Exercise directions: Reproduce the listing below exactly, minus its pictures.

════════

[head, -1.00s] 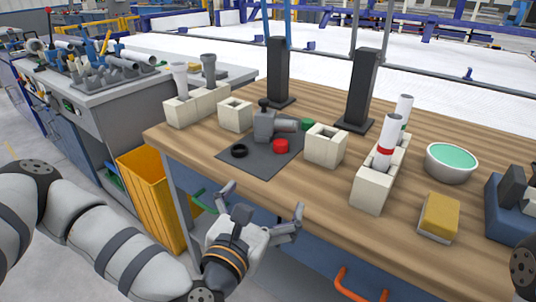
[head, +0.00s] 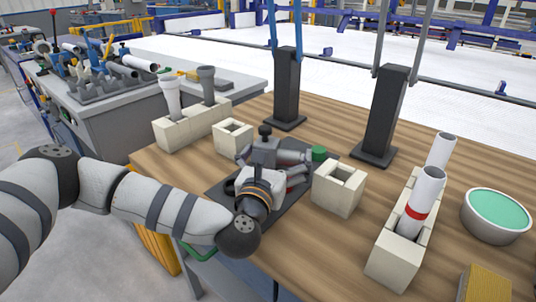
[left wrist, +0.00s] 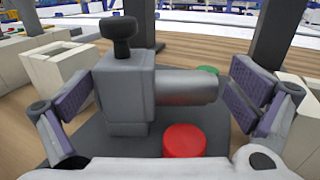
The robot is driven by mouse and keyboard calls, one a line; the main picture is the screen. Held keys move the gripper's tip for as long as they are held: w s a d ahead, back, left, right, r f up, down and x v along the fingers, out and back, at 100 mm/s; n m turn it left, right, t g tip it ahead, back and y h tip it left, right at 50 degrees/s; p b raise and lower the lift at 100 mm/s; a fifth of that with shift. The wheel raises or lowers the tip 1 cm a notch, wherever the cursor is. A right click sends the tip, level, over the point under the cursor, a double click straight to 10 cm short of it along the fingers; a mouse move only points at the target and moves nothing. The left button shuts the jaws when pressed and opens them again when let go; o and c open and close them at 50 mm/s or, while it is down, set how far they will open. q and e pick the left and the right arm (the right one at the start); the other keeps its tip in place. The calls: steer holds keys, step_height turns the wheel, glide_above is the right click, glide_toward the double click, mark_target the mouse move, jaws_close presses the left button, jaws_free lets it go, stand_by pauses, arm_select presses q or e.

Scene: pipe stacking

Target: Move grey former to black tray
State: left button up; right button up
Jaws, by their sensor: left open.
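A grey block-shaped piece with a black knob on top and a horizontal grey cylinder, which I take to be the grey former (head: 262,152), stands on a dark flat tray or mat (head: 222,193). In the left wrist view the former (left wrist: 127,92) fills the middle, upright, with the cylinder pointing right. My left gripper (head: 270,174) is at its near side and partly hides it. In the left wrist view the open fingers of this gripper (left wrist: 165,88) stand on either side of the former, close to it. My right gripper is not in view.
A red round cap (left wrist: 184,140) lies in front of the cylinder. A green cap (head: 319,153) is behind. Beige blocks (head: 233,137) (head: 338,188) stand on either side. Two black posts (head: 287,90) (head: 386,115) rise behind. A pipe holder (head: 395,258) is at right.

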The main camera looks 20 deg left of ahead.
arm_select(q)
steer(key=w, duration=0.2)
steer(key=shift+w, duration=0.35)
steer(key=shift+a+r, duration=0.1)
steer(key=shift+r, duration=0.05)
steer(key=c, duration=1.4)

════════

The reply:
[head, -1.00s] 
[head, +0.00s] 
[left wrist, +0.00s] 
The robot is driven by mouse and keyboard calls, one a line; the main picture is the screen. Held keys move the gripper's tip for as long as they are held: w s a d ahead, back, left, right, r f up, down and x v along the fingers, out and back, at 100 mm/s; n m turn it left, right, t g tip it ahead, back and y h tip it left, right at 50 degrees/s; p b raise and lower the lift at 100 mm/s; a fifth of that with shift. The wheel raises or lowers the tip 1 cm a notch, wherever the cursor is. A right click sends the tip, level, over the point under the cursor, a double click straight to 10 cm short of it along the fingers; a mouse move only points at the target and moves nothing. The left button shuts the jaws when pressed and opens them again when let go; o and c open and close them at 50 mm/s or, while it is down, set how far they will open. q and e pick the left and the right arm (the right one at the start); the other keeps its tip in place. The calls: steer holds keys, step_height turns the wheel, glide_above is the right click, glide_toward the double click, mark_target the mouse move, jaws_close presses the left button, jaws_free lets it go, stand_by pauses, arm_select presses q or e.

Scene: pipe stacking

Target: Move grey former to black tray
State: left button up; right button up
Jaws, by their sensor: left open.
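A grey block-shaped piece with a black knob on top and a horizontal grey cylinder, which I take to be the grey former (head: 262,152), stands on a dark flat tray or mat (head: 222,193). In the left wrist view the former (left wrist: 127,92) fills the middle, upright, with the cylinder pointing right. My left gripper (head: 270,174) is at its near side and partly hides it. In the left wrist view the open fingers of this gripper (left wrist: 165,88) stand on either side of the former, close to it. My right gripper is not in view.
A red round cap (left wrist: 184,140) lies in front of the cylinder. A green cap (head: 319,153) is behind. Beige blocks (head: 233,137) (head: 338,188) stand on either side. Two black posts (head: 287,90) (head: 386,115) rise behind. A pipe holder (head: 395,258) is at right.

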The main camera looks 20 deg left of ahead.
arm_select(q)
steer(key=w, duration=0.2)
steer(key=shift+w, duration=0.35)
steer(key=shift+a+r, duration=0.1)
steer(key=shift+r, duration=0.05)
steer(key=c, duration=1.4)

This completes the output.